413 entry daha
  • bu kadının britney ve xtina'yı geride bırakarak kendi jenerasyonun *en başarılı ismi olmuş olması bana nedense çok ilginç geliyor. beyoncé de aynı jenerasyonda; ama onu bu üçlüyle pek aynı kefeye koymuyorum. o hem solo kariyerine daha geç başladı hem de bu üçlüden ziyade r&b şarkıcılarıyla karşılaştırıldı doğal olarak.

    neyse, tekrar pink'e dönersek 1999-2000 döneminde pıtırcık gibi türeyen 1979-1981 arasında doğup late teenlerinde çıkış yapmış şarkıcılardan biriydi. pembe saçları, sert imajı ve şu an kendiyle özdeşleşen müziğinden çok farklı tınlayan bir r&b albümüyle çıkış yapmış ve sarışın pop prensesleri, boyband'lar ve amerikan marketini fethetmeye çalışan latin şarkıcıların karşısında popülarite konusunda ilk round'da yenik düşmüştü. pink'i pink yapan albüm ise, r&b'yi terk edip pop rock müziğe geçiş yaptığı missundaztood isimli ikinci albümüdür. bu albümdeki müzik, hem o cool imajına hem de sesine daha iyi giden tarzdı şüphesiz ki. bu albümle ilk albümden çok çok daha başarılı olan pink, bu başarının gazıyla üçüncü albüm try this'de tarzını bir adım daha sertleştirmişse de bu albüm missundaztood'un aldığı olumlu tepkiyi alamamış ve ilk albümünden bile daha başarısız olmuş. işte bu albümün başarısızlığıyla birlikte pink, kuzey amerika'yı atlayarak avrupa turnelerine odaklanmaya başlamış ve avrupa'da kendisine çok sadık bir dinleyici/konser katılımcısı kitlesi edinmeyi başararak belki de bugünkü başarısında en önemli etkenlerden biri olan sadık bir fan kitlesi edinmeyi başarmış. avrupa radyosu, amerikan radyosu gibi ageism olayına takılmaz mesela. veya amerikan radyosu kadar tek müzik türünün domine ettiği bir radyo değildir. bu markete yatırım yapmak pink'in kariyerinde attığı en akıllı adımlardan biridir bence. try this, i'm not dead, funhouse turnelerinde pink amerika'da lütfen konserler vermişken, avrupa şehirlerinde sayıca çok fazla konserler vermiş. ve şu an bu emeğinin karşılığını kendisinden daha popüler isimler avrupa turnelerinde bilet satma konusunda zorlanırken büyük çapta arena ve stadyumlarda peynir ekmek gibi bilet satarak alıyor.
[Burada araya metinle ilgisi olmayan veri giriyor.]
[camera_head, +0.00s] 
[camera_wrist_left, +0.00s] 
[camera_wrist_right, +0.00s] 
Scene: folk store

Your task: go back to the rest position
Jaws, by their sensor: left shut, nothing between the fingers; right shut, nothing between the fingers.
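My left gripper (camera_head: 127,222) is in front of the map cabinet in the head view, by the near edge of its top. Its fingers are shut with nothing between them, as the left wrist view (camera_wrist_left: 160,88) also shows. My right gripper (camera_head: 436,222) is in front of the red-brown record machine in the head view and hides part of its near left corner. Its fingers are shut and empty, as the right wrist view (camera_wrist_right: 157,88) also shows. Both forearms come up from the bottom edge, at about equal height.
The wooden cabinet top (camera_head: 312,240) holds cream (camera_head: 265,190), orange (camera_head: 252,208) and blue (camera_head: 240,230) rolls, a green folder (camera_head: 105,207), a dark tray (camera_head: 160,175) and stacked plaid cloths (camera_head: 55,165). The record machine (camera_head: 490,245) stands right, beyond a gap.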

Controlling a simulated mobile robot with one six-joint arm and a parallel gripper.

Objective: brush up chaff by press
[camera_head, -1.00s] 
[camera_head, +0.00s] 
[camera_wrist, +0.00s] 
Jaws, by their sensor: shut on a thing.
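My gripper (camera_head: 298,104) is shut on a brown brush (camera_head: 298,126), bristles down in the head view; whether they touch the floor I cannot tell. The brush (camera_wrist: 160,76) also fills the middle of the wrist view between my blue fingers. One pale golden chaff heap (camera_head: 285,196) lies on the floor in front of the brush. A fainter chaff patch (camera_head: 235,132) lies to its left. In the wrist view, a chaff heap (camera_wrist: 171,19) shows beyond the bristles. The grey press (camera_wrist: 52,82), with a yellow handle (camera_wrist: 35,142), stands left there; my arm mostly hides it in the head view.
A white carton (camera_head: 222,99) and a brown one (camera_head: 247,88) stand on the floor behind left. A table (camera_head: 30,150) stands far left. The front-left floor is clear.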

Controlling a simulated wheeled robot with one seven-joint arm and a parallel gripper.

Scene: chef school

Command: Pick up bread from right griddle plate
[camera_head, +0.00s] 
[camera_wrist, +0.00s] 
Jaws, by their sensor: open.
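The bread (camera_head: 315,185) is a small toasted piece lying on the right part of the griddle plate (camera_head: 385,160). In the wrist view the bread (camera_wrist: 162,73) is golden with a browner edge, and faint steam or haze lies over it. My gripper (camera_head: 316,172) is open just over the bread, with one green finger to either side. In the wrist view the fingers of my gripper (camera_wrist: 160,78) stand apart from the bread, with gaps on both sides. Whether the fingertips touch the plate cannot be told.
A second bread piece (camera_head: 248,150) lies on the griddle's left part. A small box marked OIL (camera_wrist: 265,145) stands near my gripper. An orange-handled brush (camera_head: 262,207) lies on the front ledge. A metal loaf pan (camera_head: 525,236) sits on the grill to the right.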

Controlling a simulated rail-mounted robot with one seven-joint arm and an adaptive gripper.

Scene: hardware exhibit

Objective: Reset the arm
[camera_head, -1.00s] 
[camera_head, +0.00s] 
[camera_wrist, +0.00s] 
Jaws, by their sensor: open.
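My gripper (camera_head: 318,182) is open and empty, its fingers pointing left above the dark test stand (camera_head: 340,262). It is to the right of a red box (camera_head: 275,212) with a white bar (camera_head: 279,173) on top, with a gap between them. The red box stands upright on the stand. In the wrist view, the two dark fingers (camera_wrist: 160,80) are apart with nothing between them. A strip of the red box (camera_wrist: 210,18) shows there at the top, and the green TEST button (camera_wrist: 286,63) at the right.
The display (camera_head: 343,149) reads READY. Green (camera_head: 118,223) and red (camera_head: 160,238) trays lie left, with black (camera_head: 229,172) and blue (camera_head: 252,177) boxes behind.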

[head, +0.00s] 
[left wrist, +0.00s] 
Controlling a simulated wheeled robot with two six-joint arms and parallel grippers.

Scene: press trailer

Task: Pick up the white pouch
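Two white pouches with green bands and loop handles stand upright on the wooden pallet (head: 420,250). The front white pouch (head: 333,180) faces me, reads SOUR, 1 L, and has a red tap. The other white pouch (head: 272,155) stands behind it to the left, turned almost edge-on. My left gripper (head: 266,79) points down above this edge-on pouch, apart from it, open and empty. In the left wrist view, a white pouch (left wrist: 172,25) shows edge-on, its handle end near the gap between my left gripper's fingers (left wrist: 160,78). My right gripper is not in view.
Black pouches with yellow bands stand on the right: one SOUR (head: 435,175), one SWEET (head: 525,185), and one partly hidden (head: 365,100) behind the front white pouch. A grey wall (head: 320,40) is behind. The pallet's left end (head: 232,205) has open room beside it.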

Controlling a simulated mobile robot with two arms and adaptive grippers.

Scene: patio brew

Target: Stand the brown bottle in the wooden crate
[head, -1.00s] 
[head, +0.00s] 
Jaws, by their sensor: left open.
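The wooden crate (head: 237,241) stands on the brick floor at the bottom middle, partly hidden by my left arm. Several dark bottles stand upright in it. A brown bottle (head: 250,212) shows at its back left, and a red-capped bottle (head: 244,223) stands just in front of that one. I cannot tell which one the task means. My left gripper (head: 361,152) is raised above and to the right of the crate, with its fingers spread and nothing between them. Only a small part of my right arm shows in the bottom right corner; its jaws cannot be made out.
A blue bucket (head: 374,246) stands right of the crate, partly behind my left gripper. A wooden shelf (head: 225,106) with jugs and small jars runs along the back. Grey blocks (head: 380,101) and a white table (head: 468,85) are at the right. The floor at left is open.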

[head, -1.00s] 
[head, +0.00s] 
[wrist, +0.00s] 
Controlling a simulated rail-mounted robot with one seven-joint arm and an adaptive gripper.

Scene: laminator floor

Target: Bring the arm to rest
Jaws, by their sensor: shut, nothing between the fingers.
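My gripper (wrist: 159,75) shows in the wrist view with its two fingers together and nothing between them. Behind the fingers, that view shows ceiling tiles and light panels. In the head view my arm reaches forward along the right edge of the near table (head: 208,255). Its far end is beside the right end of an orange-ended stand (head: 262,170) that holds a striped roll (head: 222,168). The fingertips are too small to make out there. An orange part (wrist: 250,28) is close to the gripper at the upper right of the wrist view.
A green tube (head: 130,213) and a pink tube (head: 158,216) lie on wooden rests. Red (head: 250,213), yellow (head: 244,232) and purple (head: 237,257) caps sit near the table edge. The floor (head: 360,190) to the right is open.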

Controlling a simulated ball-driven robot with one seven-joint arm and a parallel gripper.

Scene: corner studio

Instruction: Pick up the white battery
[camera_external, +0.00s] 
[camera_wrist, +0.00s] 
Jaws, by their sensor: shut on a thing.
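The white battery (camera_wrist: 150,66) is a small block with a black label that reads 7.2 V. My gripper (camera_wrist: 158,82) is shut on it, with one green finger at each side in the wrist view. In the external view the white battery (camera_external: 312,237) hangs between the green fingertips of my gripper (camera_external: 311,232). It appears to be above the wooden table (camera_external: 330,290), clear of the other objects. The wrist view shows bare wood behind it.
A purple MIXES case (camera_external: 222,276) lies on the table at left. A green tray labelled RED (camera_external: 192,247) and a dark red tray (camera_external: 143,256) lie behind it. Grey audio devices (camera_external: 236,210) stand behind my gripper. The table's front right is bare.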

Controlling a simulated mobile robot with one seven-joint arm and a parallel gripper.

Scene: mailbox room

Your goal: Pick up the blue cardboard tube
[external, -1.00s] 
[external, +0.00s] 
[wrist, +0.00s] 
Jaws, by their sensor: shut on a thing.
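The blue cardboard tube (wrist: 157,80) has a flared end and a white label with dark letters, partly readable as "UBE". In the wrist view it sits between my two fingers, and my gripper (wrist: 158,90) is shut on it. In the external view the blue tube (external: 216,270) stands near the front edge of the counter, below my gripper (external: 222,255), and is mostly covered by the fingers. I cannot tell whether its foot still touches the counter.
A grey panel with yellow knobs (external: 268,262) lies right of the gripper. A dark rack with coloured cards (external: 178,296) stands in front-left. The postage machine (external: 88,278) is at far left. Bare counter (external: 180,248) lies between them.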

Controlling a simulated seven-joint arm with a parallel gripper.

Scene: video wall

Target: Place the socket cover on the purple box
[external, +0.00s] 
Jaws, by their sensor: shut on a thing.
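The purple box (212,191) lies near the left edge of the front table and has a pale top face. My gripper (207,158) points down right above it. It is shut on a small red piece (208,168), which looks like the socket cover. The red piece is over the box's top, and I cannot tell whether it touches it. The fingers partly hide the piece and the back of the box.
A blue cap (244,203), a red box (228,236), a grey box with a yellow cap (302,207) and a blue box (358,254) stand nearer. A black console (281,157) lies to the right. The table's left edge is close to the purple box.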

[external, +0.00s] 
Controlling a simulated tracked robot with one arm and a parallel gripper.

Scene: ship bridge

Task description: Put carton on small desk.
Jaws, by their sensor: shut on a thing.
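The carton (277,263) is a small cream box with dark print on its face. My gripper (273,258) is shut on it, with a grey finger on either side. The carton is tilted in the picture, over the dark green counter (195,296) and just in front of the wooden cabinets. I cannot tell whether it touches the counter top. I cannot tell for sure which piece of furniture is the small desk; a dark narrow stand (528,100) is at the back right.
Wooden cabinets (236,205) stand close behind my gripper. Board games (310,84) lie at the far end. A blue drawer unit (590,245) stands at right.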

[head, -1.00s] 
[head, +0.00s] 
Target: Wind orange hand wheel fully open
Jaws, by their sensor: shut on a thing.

    amerika konserlerine tekrar geri dönmesi ise 2012'deki the truth about love albümüne kadar olmamış. 4. albüm i'm not dead hatırı sayılır başarılara imza atsa da, pink'in missundaztood ile eriştiği başarıya gerçek anlamda geri dönüşü ancak funhouse ile olabilmiş. o zamandan beri de ilginç bir şekilde grafiği düşmüyor. the truth about love ve beautiful trauma da en az funhouse kadar başarılı olmuş.

    kariyeri oldukça sallantılı bir başlangıca imza atan bu kadın, 2008'den itibaren adım adım jenerasyonunun ticari anlamda en başarılı ismi haline geldi yani. bunda bir başka etken de 2001'de ikinci albümüyle kendi sound'unu bulduktan sonra bu tarzdan hiçbir zaman tam anlamıyla uzaklaşmadı. ilk albümü saymazsak, en farklı işi try this mesela, en başarısız işi. ondan sonra müziğinde gerçek anlamda risk almadı hiç. dönemdaşı christina aguilera sürekli tarz değiştirmesiyle birçok fanı kendine yabancılaştırmıştır mesela. bir albümü seven diğerini sevmedi. ama pink'in i'm not dead albümünü seven %80 ihtimalle the truth about love'ı da sever, beautiful trauma'yı da. bu tutarlılık kendisine sadık bir hayran kitlesi olarak geri döndü.